Exercise prompt:
Reproduce exactly only the lines from the line that holds "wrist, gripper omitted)" to the line that holds "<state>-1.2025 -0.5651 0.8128", inclusive, in the listing below, and please leave out every picture.

Available data:
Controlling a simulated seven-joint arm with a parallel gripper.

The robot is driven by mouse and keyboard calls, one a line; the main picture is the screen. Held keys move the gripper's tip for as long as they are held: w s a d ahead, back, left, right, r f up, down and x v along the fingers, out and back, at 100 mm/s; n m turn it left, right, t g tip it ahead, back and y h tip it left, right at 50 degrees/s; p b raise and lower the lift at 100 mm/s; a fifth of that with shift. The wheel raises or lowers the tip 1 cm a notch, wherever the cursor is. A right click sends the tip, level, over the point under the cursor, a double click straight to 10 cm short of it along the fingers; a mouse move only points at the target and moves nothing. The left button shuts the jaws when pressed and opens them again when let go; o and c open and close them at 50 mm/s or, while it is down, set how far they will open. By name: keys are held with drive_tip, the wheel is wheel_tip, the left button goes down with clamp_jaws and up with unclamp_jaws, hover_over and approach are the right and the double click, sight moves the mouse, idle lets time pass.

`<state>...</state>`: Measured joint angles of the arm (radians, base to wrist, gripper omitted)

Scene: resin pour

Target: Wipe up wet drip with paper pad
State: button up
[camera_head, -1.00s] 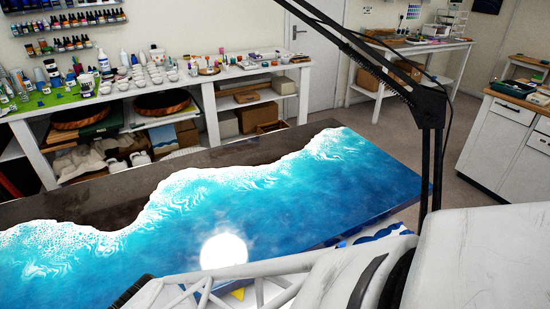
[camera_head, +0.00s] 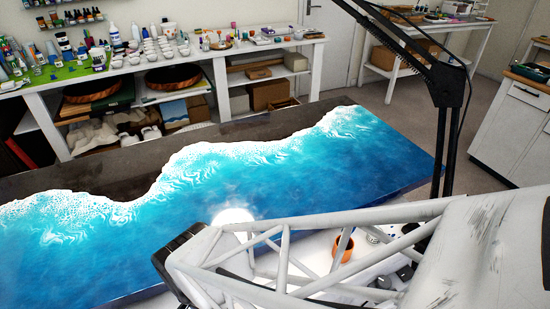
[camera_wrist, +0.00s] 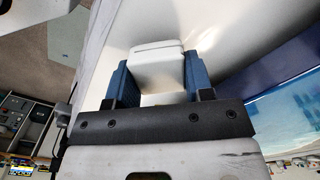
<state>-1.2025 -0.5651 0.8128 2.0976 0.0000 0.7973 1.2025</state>
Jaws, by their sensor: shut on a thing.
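My gripper (camera_wrist: 158,78) shows in the wrist view with its two blue fingers shut on a white paper pad (camera_wrist: 157,62). The pad sits between the fingers and sticks out past their tips. Beyond it is a pale, shaded surface; I cannot tell whether the pad touches it. In the head view my arm crosses the lower right, and I cannot make out the gripper or pad there. I cannot make out the wet drip in either view.
The blue and white resin slab (camera_head: 290,170) fills the middle of the head view; its side shows at right in the wrist view. An orange cup (camera_head: 343,247) shows behind my arm's struts. A black lamp stand (camera_head: 448,110) rises near the slab's right end. Crowded shelves stand behind.

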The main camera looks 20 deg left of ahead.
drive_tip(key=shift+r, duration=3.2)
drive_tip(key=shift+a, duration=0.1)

Complete output:
`<state>...</state>`: Measured joint angles of the arm (radians, base to wrist, gripper omitted)

Scene: resin pour

Target: Wipe up wet drip with paper pad
State: button up
[camera_head, -1.00s] 
[camera_head, +0.00s] 
[camera_wrist, +0.00s] 
<state>-1.2025 -0.5651 0.8128 2.0976 0.0000 0.7973 1.2025</state>

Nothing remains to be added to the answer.